12.) "Jumpin' Jack Flash" -is a song by English rock band the Rolling Stones, released as a single in 1968.  Called "supernatural Delta blues by way of Swinging London" by Rolling Stone magazine, the song was perceived by some as the band's return to their blues roots after the baroque pop and psychedelia heard on their preceding albums, 'Aftermath' (1966),' Between the Buttons' (1967) and especially Their 'Satanic Majesties Request' (1967).  One of the group's most popular and recognisable songs, it has featured in films and been covered by numerous performers, notably Thelma Houston, Aretha Franklin, Tina Turner, Peter Frampton, Johnny Winter and Leon Russell.

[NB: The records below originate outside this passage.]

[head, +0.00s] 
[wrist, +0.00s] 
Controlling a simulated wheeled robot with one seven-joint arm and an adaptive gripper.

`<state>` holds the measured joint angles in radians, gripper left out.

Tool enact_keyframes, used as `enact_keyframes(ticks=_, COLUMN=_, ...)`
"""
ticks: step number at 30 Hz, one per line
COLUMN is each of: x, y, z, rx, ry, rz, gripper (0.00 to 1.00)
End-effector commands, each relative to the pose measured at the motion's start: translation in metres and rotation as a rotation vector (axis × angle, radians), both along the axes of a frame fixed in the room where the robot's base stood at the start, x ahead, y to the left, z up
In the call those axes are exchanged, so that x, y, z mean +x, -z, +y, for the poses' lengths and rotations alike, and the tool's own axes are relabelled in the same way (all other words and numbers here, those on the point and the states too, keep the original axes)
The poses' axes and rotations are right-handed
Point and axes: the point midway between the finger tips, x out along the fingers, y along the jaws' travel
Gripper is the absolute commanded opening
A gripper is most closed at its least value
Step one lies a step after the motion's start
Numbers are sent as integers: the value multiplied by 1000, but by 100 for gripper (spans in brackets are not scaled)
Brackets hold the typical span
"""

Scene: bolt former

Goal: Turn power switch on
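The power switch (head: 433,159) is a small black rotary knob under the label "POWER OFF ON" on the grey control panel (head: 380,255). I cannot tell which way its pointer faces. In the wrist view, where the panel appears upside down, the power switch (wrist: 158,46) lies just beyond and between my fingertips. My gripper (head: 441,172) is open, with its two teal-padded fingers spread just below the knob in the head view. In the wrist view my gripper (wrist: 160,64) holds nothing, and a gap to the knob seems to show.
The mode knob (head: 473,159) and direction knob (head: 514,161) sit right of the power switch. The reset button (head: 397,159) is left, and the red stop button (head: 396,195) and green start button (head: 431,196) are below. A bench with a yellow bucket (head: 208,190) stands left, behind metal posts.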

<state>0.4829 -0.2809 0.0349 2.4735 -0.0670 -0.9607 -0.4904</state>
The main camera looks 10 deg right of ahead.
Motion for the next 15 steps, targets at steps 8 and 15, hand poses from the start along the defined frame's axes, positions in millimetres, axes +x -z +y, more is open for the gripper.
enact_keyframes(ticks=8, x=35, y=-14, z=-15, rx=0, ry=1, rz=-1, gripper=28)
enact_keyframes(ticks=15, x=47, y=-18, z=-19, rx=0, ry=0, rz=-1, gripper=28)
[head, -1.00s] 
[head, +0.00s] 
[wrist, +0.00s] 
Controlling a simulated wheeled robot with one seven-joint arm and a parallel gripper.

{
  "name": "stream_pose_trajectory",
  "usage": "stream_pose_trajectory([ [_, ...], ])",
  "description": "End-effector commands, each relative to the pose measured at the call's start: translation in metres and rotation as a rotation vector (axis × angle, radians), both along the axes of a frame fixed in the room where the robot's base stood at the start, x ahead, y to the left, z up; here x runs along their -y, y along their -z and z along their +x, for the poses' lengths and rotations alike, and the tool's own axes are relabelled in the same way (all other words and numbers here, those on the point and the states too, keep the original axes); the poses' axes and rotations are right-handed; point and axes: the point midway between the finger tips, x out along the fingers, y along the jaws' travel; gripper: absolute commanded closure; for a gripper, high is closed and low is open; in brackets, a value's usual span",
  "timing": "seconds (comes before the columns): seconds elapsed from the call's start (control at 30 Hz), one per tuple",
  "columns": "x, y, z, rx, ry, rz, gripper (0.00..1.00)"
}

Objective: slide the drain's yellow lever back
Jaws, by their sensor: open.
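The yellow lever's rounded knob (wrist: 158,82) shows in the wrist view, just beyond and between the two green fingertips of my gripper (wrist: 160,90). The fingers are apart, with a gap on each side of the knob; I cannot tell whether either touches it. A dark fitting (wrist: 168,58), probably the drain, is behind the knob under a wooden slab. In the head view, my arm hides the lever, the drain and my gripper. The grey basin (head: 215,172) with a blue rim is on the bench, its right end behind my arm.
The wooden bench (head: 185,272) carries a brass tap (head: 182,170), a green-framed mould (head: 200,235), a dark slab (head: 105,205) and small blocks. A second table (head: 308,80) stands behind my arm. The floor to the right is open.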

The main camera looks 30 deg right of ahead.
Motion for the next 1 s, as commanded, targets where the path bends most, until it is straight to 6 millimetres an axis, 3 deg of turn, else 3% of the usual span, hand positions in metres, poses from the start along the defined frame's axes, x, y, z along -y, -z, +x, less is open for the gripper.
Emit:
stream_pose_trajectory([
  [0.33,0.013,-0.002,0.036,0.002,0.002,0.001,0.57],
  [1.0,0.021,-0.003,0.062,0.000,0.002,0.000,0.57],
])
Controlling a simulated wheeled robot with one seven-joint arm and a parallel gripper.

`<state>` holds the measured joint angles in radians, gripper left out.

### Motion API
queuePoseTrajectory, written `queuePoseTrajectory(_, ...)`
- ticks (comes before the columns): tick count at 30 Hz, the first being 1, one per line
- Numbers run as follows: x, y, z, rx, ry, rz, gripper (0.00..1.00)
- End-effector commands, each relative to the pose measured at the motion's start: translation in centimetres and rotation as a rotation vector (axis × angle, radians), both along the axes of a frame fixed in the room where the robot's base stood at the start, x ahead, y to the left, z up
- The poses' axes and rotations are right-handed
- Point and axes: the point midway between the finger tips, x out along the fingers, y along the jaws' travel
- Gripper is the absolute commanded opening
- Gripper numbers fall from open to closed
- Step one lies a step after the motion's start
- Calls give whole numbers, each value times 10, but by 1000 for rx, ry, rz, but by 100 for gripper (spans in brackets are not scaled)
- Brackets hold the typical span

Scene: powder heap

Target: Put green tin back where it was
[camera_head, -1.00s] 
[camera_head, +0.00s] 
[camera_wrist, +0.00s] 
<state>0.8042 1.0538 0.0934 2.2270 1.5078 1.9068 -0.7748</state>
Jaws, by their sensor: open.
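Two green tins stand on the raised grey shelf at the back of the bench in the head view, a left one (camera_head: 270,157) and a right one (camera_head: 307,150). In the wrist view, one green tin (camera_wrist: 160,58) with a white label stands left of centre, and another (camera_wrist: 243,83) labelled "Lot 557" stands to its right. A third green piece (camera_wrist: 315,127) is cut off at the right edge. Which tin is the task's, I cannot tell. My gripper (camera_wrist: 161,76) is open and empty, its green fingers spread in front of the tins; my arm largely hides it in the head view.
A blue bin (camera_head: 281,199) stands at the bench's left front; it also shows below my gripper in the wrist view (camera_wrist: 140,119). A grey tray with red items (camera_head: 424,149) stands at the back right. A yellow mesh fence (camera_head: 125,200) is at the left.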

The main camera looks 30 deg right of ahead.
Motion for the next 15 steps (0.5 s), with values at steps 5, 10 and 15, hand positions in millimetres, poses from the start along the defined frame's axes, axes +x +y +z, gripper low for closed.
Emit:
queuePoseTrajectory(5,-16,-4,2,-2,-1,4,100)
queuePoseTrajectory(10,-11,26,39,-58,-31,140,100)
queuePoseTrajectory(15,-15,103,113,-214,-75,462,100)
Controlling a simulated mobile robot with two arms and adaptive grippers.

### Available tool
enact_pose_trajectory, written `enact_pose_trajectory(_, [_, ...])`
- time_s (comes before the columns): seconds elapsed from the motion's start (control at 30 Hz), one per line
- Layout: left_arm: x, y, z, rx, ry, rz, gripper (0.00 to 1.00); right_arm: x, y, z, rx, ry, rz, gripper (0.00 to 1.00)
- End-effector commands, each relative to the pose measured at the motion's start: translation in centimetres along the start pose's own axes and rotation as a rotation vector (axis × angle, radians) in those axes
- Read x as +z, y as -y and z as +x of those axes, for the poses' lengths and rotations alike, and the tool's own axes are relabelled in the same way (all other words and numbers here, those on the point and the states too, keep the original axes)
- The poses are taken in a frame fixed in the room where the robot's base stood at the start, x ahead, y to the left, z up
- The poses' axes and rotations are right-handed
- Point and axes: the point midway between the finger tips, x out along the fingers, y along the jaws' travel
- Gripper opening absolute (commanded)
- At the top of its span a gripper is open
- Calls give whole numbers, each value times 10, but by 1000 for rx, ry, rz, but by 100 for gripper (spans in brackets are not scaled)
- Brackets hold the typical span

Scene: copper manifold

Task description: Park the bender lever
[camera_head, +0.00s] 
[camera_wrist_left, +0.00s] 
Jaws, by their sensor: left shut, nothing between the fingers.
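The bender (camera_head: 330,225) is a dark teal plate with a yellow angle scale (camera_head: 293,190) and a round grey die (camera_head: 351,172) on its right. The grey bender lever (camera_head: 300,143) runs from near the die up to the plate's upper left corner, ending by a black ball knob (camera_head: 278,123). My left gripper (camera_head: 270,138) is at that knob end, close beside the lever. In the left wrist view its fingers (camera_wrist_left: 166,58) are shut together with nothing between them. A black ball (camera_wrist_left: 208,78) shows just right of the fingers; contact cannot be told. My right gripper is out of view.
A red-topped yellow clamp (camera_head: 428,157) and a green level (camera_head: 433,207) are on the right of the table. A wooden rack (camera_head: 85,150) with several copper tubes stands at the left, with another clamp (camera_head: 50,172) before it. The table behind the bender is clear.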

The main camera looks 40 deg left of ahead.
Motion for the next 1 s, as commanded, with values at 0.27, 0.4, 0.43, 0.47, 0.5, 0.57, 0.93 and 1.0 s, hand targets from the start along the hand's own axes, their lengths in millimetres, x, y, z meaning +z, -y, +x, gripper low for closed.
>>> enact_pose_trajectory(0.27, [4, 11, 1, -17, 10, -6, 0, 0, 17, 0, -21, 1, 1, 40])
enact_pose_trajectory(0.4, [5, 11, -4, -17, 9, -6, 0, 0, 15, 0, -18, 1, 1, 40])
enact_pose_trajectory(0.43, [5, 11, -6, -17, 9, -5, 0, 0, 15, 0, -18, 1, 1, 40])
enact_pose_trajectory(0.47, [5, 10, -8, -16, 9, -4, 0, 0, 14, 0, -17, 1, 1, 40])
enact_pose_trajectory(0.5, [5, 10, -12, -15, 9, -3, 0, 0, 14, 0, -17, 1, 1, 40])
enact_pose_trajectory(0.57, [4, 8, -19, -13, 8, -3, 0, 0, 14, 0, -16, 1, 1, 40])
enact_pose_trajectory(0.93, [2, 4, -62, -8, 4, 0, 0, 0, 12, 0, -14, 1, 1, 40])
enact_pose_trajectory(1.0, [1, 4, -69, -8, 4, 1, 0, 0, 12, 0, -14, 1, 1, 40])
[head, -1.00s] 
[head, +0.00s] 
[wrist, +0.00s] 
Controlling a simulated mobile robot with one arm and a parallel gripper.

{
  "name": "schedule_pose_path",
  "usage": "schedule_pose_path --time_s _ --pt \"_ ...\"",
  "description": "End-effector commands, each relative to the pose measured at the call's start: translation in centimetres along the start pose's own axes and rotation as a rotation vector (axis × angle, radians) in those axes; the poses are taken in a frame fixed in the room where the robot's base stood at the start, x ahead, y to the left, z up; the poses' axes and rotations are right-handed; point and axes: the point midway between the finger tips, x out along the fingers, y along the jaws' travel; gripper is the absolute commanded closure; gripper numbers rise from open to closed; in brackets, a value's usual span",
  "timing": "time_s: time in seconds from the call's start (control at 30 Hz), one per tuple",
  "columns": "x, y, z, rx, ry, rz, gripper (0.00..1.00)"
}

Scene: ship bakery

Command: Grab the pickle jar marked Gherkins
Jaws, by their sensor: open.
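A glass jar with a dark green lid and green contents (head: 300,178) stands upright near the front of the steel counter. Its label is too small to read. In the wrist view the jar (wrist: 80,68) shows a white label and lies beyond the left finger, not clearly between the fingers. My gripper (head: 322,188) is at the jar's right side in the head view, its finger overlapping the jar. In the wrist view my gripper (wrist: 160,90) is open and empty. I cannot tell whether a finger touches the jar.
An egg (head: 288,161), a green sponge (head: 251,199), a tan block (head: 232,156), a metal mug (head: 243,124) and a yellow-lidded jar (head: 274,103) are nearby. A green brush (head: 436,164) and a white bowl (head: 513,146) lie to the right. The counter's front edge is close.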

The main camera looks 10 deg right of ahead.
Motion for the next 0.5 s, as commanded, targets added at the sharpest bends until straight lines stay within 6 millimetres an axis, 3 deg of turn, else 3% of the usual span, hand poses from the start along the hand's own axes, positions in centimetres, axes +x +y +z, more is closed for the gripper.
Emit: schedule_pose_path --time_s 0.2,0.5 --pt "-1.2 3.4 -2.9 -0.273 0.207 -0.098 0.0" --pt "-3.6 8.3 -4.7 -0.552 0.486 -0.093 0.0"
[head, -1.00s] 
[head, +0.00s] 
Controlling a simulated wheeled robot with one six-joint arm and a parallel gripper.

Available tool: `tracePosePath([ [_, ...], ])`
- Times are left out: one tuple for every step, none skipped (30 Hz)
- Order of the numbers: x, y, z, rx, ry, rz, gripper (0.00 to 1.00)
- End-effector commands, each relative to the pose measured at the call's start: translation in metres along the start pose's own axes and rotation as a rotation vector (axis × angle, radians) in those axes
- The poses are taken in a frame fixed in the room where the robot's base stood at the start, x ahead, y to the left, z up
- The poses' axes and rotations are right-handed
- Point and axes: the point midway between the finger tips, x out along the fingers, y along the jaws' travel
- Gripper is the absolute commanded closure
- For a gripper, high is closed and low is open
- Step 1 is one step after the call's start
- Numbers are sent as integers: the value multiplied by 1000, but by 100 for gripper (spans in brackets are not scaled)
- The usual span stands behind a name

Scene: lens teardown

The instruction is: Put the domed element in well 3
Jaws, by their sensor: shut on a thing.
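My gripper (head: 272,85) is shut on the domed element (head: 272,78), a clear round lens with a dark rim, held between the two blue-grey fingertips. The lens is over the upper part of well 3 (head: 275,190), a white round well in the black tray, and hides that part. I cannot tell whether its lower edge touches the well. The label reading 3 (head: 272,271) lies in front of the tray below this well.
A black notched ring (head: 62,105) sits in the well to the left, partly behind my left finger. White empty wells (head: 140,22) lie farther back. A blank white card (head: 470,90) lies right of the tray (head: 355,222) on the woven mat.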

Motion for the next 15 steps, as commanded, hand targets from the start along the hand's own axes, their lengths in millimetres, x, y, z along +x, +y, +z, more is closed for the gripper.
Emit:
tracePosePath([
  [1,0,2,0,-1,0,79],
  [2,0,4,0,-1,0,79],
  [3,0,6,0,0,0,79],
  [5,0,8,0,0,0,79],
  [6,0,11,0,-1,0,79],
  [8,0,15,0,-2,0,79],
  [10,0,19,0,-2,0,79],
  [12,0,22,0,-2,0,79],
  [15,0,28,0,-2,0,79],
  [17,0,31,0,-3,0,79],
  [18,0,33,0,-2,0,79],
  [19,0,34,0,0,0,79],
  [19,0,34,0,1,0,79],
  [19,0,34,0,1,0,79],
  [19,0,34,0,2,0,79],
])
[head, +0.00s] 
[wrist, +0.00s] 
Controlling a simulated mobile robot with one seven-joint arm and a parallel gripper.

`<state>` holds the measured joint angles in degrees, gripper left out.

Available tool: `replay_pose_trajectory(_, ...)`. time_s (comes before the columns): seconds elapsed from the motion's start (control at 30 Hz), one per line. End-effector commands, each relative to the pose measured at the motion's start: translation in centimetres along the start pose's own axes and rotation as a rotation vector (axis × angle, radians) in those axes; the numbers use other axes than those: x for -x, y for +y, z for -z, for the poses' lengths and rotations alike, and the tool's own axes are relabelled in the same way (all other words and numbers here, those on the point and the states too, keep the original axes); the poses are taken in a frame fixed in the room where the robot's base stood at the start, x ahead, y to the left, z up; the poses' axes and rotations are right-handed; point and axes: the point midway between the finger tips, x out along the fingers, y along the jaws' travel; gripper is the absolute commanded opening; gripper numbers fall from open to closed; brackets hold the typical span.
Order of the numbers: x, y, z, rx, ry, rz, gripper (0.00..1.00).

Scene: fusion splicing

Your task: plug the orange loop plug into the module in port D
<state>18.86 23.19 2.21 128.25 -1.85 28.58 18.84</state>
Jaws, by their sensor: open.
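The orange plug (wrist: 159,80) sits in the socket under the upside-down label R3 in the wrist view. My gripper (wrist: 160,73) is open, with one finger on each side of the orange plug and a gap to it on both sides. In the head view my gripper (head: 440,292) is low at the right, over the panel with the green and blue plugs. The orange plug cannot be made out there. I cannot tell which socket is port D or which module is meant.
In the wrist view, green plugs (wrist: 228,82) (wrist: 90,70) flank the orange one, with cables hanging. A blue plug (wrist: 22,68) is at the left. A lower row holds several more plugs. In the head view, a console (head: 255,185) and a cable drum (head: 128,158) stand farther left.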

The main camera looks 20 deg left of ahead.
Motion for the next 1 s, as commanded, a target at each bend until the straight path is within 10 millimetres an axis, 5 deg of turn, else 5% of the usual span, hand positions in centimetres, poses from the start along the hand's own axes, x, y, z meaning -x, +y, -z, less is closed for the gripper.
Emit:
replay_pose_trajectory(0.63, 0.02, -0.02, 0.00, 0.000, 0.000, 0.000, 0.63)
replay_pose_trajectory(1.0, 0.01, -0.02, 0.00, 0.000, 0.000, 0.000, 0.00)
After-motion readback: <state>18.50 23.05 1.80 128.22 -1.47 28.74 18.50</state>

13.) "Backseat Rock 'N' Roll" - 'Metal Rendez-vous' is the fourth studio album released by Krokus release on June 30, 1980.

    Recoding cover songs is not by far Krokus's first rodeo. Over the years they have recorded several cover songs two of the most famous are, "Ballroom Blitx" by Sweet and "American Woman" by The Guess Who. 'Big Rock's is however, the first time Krokus has recorded a full length CD of all cover songs. That is however all but one of their own covers "Backseat Rock 'N' Roll" originally release on Krokus's 'Metal Rendez-Vous'. Since forming in 1975, Krokus as stood for high quality with amazing songwriting. They are one band that is not in it for the money, not for fame (though those thing are very beneficial) but for the love of the fans and the music. Two of the reasons I have been a fan since 1975.
    With 'Big Rock's' Krokus took the songs they grew up loving and probably playing in bars along the way and Krokusized them! This is by far the best cover album I have ever heard!!!!! An absolute must buy!!!!